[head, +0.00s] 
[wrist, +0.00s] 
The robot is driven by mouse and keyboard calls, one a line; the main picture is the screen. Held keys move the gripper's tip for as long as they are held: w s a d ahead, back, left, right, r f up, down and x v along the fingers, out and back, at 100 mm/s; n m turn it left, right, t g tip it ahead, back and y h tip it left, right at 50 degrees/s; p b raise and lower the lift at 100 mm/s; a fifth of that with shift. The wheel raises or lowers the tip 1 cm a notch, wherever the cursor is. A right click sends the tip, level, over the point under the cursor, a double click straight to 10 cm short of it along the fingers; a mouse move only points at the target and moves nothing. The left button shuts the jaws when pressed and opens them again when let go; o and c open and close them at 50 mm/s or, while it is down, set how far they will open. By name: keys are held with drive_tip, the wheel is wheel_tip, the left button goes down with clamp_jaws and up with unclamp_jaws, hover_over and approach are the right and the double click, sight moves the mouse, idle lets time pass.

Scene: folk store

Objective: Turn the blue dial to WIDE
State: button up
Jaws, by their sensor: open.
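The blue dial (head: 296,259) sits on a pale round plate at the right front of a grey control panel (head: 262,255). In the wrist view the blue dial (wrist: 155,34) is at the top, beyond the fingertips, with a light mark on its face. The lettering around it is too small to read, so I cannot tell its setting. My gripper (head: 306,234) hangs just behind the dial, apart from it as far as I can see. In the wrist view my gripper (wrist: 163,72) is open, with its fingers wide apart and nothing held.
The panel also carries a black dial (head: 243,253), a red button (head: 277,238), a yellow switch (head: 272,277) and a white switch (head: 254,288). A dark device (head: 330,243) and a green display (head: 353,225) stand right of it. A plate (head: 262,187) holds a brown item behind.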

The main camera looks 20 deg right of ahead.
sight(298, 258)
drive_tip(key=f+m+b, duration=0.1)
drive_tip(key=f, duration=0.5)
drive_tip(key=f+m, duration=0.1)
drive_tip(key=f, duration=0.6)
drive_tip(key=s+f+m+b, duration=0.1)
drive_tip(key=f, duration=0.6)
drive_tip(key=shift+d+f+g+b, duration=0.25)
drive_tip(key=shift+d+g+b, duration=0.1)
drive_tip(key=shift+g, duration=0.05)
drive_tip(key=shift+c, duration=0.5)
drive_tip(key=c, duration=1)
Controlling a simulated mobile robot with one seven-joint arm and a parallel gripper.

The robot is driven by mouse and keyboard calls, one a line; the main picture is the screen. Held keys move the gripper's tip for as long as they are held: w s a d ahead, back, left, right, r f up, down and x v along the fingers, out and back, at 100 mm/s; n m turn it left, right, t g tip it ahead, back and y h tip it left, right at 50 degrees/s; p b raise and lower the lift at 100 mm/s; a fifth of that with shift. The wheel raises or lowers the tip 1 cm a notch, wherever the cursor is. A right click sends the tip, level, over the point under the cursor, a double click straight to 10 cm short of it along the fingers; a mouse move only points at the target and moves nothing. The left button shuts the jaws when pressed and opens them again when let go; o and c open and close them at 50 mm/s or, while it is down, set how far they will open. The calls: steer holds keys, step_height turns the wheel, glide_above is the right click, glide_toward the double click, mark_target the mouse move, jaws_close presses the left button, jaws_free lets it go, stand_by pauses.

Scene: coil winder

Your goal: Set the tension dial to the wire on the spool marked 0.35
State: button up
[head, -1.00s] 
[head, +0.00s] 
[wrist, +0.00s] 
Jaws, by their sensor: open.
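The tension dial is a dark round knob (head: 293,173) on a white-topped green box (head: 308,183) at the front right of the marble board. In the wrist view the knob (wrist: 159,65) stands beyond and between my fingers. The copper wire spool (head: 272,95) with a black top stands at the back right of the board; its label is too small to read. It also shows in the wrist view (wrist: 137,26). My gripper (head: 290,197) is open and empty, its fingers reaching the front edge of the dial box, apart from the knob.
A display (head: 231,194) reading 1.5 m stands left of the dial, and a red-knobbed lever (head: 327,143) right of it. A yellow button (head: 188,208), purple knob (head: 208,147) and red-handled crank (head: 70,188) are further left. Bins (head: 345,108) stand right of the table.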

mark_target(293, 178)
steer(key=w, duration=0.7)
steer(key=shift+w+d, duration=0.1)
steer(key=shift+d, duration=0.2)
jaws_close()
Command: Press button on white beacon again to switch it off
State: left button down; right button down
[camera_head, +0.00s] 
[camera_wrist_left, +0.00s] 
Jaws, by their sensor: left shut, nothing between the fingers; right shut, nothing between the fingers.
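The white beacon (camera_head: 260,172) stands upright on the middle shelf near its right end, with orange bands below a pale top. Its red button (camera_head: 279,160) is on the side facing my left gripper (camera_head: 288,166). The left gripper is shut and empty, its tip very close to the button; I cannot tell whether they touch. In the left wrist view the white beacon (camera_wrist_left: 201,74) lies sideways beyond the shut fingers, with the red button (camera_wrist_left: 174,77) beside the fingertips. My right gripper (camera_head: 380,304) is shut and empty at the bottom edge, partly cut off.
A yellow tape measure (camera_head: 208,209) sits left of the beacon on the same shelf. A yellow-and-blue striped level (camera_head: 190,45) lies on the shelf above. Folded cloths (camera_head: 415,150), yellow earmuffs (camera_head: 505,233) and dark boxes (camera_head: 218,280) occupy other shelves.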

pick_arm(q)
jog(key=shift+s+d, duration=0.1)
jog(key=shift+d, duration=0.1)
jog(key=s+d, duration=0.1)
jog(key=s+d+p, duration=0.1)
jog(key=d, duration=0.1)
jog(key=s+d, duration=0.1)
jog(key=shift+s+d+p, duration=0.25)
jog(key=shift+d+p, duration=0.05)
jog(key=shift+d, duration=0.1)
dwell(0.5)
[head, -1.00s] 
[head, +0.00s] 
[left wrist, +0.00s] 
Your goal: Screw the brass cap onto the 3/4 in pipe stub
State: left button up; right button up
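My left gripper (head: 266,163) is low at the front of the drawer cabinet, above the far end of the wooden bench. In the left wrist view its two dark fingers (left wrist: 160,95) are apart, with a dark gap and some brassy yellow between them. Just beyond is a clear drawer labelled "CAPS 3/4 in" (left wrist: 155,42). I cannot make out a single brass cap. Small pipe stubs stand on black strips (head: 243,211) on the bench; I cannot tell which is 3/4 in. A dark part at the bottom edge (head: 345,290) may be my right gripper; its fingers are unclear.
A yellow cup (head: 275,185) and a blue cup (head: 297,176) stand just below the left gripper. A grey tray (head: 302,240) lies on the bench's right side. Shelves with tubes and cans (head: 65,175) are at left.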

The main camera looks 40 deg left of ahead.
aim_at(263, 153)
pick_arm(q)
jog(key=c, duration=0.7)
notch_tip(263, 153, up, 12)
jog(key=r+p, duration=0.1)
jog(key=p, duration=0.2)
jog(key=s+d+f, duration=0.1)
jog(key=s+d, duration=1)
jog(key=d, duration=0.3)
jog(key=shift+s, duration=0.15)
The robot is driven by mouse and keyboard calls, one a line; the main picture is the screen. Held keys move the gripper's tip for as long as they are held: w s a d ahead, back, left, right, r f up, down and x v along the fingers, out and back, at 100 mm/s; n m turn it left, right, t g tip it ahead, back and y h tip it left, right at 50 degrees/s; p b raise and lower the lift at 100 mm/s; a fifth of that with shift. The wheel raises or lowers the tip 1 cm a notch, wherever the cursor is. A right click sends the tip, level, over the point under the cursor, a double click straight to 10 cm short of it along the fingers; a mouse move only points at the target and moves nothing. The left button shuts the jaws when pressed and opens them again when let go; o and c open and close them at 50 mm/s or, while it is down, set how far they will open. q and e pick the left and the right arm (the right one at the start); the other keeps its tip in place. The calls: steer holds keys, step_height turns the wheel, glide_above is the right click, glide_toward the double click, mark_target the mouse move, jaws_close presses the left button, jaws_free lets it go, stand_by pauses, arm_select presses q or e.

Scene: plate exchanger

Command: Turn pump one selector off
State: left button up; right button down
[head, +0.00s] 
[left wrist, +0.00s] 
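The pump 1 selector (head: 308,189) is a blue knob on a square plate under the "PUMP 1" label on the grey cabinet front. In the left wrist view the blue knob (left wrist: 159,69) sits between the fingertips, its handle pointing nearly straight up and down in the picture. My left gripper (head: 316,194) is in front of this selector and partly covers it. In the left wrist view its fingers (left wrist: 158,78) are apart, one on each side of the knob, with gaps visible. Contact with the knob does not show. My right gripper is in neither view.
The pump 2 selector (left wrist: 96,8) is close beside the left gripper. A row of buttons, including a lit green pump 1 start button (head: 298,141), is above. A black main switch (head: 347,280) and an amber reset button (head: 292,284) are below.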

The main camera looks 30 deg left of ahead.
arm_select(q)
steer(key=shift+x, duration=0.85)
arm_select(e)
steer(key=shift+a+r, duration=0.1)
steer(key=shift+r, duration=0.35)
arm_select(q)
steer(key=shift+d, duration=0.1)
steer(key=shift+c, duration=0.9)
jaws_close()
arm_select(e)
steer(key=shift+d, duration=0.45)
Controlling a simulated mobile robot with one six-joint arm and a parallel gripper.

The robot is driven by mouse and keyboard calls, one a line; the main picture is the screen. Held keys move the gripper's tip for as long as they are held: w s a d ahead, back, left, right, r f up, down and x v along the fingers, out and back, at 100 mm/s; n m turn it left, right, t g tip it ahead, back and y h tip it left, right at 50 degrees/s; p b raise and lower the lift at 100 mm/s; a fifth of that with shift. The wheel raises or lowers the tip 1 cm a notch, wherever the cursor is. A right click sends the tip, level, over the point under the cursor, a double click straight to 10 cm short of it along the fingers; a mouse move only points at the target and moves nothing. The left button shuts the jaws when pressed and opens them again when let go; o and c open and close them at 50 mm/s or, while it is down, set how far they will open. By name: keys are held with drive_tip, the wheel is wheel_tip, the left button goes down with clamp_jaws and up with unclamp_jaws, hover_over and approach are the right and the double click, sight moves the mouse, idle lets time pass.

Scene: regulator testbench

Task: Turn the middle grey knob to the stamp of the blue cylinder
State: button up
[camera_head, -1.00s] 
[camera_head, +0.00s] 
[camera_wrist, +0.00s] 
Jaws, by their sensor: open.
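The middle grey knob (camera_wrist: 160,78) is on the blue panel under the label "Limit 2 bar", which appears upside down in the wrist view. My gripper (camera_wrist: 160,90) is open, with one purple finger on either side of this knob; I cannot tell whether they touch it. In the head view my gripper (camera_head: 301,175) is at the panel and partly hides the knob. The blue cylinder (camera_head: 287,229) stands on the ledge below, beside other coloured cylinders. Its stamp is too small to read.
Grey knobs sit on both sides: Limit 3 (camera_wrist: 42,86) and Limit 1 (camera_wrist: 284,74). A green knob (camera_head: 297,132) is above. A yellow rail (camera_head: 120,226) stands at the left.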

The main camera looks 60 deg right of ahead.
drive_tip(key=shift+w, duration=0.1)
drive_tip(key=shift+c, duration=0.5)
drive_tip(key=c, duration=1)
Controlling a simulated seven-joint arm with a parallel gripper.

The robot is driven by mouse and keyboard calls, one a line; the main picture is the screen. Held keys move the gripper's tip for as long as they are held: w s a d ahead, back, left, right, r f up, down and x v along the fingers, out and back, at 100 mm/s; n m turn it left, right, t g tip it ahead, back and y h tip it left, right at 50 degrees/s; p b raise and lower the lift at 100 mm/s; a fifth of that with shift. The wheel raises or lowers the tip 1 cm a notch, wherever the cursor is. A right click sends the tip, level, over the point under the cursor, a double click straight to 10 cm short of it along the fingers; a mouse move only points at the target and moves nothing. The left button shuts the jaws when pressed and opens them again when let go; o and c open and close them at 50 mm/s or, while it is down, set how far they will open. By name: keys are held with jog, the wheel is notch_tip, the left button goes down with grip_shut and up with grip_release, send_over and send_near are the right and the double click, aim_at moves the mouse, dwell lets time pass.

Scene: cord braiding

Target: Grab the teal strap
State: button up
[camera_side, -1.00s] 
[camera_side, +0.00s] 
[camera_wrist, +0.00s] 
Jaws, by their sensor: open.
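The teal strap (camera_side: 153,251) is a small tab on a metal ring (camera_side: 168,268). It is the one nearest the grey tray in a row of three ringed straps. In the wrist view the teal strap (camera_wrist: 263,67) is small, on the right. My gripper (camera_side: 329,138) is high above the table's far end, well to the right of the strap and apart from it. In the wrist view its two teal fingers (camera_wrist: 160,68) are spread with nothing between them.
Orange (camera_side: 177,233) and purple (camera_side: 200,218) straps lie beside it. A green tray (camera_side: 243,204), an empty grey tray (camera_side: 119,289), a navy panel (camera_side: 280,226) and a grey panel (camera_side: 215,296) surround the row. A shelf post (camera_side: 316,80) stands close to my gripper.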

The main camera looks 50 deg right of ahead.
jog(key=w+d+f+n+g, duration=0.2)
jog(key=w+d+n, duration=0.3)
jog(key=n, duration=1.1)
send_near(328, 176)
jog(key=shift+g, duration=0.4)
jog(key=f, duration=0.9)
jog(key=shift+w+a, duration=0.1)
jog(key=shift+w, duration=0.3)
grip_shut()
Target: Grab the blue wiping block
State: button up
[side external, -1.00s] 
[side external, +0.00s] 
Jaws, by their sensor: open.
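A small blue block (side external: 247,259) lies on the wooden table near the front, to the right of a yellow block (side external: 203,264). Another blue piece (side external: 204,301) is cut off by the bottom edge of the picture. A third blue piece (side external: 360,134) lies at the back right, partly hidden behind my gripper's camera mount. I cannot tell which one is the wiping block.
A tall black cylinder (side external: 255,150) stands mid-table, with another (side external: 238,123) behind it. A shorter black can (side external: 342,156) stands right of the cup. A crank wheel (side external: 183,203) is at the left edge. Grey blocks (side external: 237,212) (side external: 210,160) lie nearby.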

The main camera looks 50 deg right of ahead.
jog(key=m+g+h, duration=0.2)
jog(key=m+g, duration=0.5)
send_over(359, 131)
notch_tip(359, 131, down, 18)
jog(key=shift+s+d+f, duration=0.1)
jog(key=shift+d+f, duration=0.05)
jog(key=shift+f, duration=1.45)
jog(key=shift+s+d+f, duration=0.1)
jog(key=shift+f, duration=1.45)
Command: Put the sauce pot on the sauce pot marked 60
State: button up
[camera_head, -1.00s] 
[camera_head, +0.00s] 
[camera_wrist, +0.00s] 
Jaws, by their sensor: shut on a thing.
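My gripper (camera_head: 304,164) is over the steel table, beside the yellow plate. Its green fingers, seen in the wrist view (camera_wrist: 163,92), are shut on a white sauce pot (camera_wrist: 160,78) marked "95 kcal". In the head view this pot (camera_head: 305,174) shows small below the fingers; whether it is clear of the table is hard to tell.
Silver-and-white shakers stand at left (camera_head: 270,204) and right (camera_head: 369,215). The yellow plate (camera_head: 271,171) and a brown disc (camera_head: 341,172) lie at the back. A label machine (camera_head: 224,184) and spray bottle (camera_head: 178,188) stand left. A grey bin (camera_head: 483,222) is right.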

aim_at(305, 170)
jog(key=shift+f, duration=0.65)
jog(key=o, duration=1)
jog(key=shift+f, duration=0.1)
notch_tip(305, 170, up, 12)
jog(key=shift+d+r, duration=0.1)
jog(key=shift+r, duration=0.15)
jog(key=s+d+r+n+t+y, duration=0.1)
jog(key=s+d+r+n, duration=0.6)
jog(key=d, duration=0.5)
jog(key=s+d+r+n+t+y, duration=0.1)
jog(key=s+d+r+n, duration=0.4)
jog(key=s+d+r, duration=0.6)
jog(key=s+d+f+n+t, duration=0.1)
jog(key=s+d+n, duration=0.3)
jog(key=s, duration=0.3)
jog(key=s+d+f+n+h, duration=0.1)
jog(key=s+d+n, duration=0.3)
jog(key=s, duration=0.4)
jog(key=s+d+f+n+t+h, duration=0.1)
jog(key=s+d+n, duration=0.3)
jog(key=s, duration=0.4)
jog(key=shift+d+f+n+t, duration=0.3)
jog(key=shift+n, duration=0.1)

---------------

■ Set problem ■
Each line that has the word "Controlling" should be copied.

■ In response ■
Controlling a simulated mobile robot with one seven-joint arm and a parallel gripper.
Controlling a simulated mobile robot with one six-joint arm and a parallel gripper.
Controlling a simulated seven-joint arm with a parallel gripper.

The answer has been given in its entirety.